Facebook: Friend or Foe?

As technology continues to emerge in new ways, so does crafty thinking. Some lawyers and judges in countries such as Canada and New Zealand are now permitting and even encouraging service of legal documents through the popular networking site, Facebook.
Subsequent to several unsuccessful attempts at service, an Australian court recently allowed legal counsel for a mortgage lender to use Facebook for service of foreclosure documents after the homeowners defaulted on their loan. Once the bank demonstrated to the court that the defendants were indeed the ones represented on their Facebook page, the bank served notice. When the recipient promptly changed their privacy settings “within a day” of the bank sending the notice, the court deemed the service as being successful. The bank won their case.

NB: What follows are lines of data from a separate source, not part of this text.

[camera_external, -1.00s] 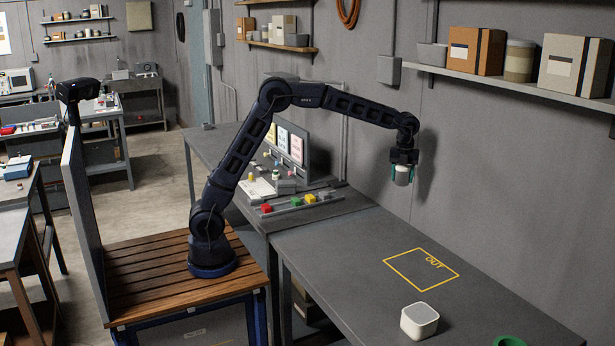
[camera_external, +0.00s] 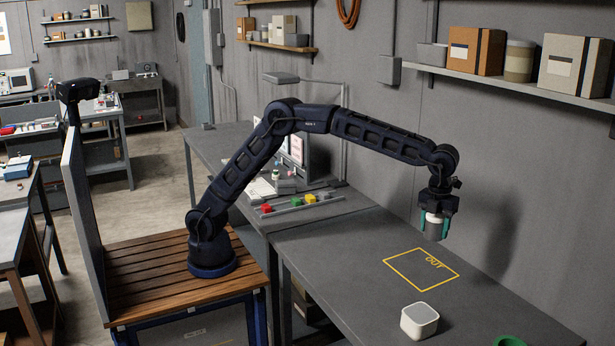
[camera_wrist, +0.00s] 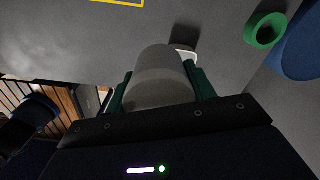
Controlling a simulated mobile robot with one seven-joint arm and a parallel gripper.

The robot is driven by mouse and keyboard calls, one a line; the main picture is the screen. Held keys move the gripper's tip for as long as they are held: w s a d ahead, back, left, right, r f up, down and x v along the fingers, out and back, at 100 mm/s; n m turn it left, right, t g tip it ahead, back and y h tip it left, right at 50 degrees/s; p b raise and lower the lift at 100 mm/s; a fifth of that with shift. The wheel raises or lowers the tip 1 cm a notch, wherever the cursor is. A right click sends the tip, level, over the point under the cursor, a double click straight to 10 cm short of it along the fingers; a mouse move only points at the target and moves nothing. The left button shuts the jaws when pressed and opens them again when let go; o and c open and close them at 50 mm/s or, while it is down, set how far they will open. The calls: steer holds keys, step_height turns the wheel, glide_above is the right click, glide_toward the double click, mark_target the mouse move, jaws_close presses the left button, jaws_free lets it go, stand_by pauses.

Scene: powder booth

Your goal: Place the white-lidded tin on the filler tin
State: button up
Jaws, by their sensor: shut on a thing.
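My gripper (camera_external: 434,226) is shut on a grey tin with a white top (camera_external: 433,218), held upright in the air above the bench, behind and right of the yellow OUT square in the external view. In the wrist view the held tin (camera_wrist: 160,80) is a pale cylinder between the green fingers. A white rounded-square container (camera_external: 420,320) stands on the bench in front of the OUT square. In the wrist view it is mostly hidden behind the held tin. I cannot tell for sure which thing is the filler tin.
The yellow OUT outline (camera_external: 421,270) on the bench is empty. A green ring-shaped thing (camera_wrist: 265,30) lies near a blue round thing (camera_wrist: 301,52). Coloured blocks (camera_external: 296,202) sit at the bench's far end. A wall shelf (camera_external: 520,88) with boxes is at the upper right.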

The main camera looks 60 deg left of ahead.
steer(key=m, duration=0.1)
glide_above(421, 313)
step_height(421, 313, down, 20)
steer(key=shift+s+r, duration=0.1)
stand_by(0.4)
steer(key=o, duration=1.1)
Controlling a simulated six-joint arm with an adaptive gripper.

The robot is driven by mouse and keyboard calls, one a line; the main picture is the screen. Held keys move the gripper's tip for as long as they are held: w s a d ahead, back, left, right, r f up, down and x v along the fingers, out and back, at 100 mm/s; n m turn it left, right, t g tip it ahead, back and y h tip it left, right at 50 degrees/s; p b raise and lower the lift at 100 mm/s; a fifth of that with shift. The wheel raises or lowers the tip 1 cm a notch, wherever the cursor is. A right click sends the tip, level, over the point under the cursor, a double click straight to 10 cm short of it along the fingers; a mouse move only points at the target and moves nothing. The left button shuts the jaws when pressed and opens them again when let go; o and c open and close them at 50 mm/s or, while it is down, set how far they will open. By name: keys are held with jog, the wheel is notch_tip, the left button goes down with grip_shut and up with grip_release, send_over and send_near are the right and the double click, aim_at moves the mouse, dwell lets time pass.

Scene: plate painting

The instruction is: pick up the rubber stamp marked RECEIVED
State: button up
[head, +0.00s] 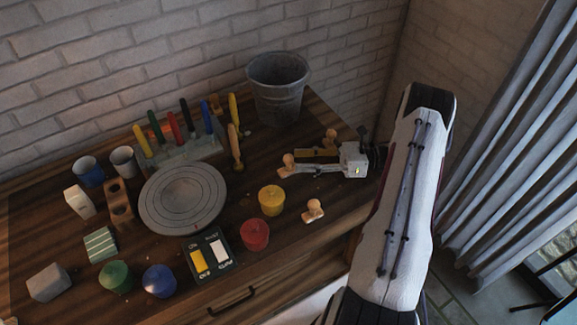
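Several small wooden stamps with round knobs are in the head view; no marking is legible, so I cannot tell which reads RECEIVED. One stamp (288,167) is at the tips of my gripper (296,162). Another stamp (330,138) stands just behind the fingers. A third stamp (313,209) is nearer the table's front edge, apart from the gripper. My gripper reaches in from the right, low over the table, fingers pointing left. I cannot tell whether the fingers are around the nearest stamp, touching it or beside it.
A grey turntable (182,199) is at left centre, with a rack of colored tools (185,150) behind. A metal bucket (277,88) stands at the back. Yellow (271,201) and red (255,235) paint pots and an ink pad case (209,254) lie in front.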

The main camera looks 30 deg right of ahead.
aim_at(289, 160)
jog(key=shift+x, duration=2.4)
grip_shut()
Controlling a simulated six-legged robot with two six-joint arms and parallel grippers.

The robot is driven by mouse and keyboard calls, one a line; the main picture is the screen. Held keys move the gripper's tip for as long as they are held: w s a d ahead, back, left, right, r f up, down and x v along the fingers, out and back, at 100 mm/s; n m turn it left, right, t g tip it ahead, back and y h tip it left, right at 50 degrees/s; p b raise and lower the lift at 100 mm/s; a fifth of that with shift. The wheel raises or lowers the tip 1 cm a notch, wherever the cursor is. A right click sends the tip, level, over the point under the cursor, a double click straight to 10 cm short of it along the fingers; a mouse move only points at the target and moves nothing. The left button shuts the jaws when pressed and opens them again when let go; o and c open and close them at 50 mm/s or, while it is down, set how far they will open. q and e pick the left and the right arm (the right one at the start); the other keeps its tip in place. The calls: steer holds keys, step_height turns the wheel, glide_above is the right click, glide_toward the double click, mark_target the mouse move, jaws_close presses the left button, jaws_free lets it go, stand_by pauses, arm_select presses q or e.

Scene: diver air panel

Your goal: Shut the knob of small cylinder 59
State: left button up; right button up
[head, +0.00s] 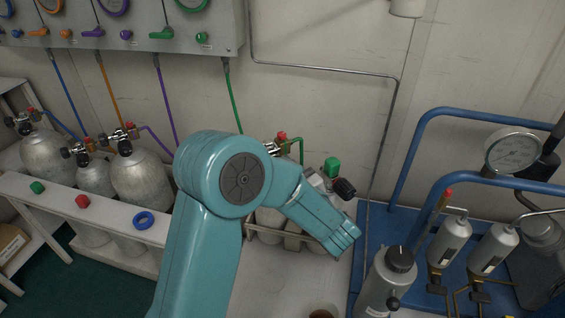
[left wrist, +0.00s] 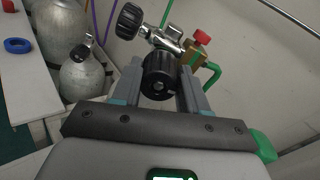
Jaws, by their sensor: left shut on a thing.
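In the left wrist view, the two fingers of my left gripper (left wrist: 160,73) stand on either side of a ribbed black knob (left wrist: 158,83) and are shut on it. The knob sits on a metal valve (left wrist: 165,40), which has a second black knob (left wrist: 128,20) at its upper left. A brass fitting with a red cap (left wrist: 202,37) and a green hose joins this valve. I cannot read any cylinder number.
Several grey cylinders (head: 140,178) stand in a white rack at left, with a blue ring (head: 144,220) on its rail. A gauge panel (head: 120,30) hangs above. Blue rails (head: 425,125) stand at right.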

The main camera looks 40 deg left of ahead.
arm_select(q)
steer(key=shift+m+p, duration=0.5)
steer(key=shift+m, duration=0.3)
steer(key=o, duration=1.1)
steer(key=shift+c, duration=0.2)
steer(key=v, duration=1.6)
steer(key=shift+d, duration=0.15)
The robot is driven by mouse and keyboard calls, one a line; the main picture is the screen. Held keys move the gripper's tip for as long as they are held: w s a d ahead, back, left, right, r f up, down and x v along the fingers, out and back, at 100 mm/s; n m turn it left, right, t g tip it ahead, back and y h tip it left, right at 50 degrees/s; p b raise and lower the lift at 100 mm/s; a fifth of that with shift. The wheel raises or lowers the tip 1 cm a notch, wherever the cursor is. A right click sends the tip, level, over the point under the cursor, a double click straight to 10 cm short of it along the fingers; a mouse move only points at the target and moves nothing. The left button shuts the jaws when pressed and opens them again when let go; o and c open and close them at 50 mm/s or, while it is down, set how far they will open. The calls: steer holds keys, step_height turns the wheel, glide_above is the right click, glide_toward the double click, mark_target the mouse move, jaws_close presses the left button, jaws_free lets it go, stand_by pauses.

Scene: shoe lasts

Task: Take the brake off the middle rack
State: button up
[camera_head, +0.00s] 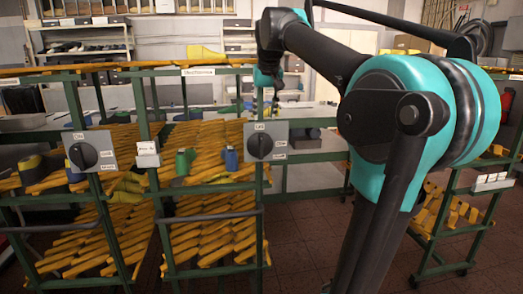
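A green-framed rack (165,188) with slanted yellow slats stands at centre-left. A grey box with a round black knob (260,147) is on its right post, with small white labels around it that are too small to read surely. Another green rack (47,192) stands to its left, with a similar grey box and black knob (82,155). A third green rack (478,232) is partly visible at the right. My gripper (267,104) hangs just above the centre knob box, pointing down. Its fingers are small and dark against the background, so their opening is unclear. I see no object in it.
Green and blue bottle-like items (182,163) stand on the centre rack's shelf. Bare tiled floor (305,235) lies between the centre and right racks. My arm covers much of the right side.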

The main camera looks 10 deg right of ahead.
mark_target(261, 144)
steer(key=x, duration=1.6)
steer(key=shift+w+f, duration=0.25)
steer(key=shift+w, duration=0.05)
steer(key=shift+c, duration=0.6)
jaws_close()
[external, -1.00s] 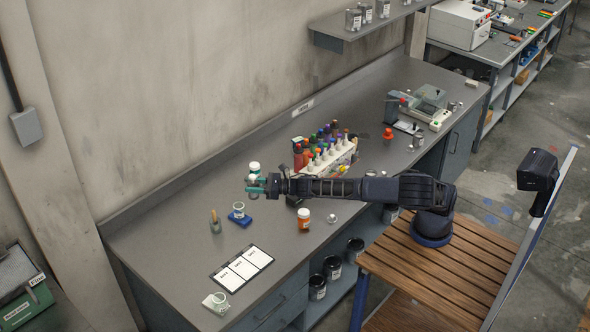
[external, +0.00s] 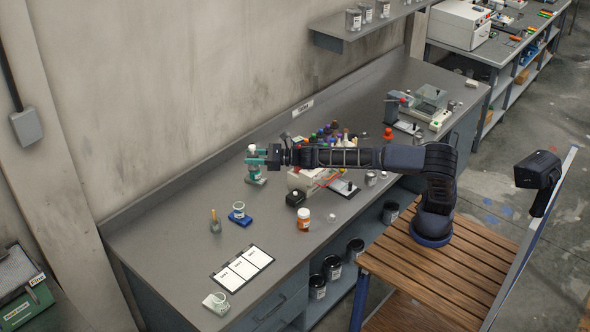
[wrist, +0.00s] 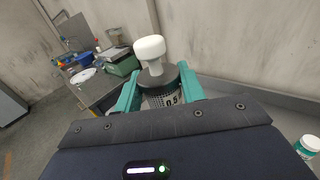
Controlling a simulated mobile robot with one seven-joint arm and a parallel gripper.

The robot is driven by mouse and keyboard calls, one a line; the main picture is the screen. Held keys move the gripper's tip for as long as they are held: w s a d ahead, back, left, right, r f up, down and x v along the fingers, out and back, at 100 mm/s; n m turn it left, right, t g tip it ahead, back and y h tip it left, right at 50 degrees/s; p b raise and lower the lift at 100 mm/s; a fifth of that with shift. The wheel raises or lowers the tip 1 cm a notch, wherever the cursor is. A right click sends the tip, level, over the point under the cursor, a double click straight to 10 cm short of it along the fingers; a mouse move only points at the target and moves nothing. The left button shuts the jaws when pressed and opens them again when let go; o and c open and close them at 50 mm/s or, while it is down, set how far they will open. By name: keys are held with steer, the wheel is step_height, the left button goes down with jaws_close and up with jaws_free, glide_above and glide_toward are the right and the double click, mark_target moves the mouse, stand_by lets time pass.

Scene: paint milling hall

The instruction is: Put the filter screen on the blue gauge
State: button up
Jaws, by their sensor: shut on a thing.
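My gripper (external: 258,161) is raised above the back left part of the bench and shut on the filter screen. In the wrist view the filter screen (wrist: 160,97) is a dark perforated cylinder with a white knob on top, between my gripper's teal fingers (wrist: 160,88). Its white knob (external: 252,149) also shows in the external view. The blue gauge (external: 238,218) appears to be the small blue block on the bench, lower left of my gripper, with a pale ring-shaped part on top. The filter screen is well apart from it.
A jar (external: 255,180) stands partly hidden behind my gripper; a green-labelled jar shows in the wrist view (wrist: 308,146). Nearby are a grey-green brass-topped item (external: 215,223), a black item (external: 295,199), an orange jar (external: 304,220) and a card (external: 243,264). Bottles stand right of my gripper.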

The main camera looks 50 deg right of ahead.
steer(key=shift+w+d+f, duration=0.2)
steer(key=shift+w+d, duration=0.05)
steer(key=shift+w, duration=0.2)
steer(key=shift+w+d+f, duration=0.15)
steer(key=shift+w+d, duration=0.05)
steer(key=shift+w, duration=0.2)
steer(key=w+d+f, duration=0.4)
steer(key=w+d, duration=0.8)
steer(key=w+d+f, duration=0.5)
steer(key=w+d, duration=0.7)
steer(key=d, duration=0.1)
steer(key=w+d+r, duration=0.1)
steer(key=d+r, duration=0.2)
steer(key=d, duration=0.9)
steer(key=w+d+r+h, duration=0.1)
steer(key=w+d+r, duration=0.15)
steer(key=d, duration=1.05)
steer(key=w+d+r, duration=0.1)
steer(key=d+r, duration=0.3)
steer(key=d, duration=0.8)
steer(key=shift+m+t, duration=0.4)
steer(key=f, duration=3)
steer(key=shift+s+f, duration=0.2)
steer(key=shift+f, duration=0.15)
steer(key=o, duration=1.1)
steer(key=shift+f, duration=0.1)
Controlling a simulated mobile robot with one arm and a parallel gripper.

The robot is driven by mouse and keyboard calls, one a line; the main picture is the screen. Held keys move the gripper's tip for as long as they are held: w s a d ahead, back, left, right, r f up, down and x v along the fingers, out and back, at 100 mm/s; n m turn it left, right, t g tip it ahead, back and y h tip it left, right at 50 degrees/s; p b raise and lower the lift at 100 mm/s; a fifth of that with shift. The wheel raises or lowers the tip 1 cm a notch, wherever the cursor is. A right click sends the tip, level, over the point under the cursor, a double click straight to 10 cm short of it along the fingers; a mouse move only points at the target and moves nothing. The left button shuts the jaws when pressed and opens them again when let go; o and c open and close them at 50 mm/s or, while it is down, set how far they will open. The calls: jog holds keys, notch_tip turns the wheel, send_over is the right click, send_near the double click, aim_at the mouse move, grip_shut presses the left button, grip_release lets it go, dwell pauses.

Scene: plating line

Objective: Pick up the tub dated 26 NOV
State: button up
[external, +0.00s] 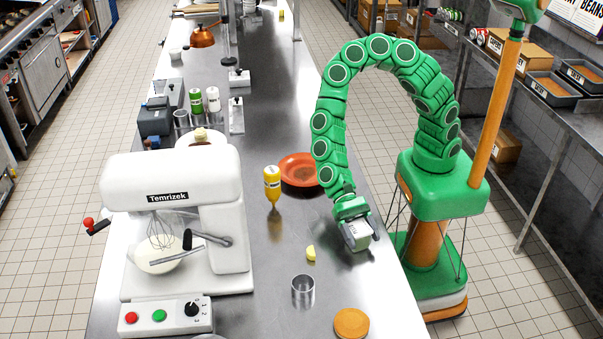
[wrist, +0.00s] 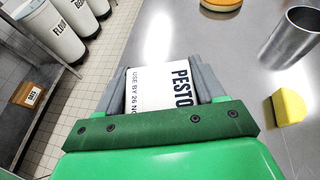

Although courts have rules about more traditional methods of service being used via mail and hand delivery, Facebook service in the United States isn’t far off on the horizon as some courts are getting more astute in adopting “alternate service” methods.
A judge in a 2006 case in New York federal court allowed plaintiff attorneys to email a summons to a defendant after finding out that the email address had been previously published in a classified ad. Alaska, on the other hand, already permits service through newspaper publication if service by other means has not been successful.
So perhaps in Colorado we too will soon start to see a combination of the old versus the new as courts and attorneys band together to effectuate good service on sneaky defendants.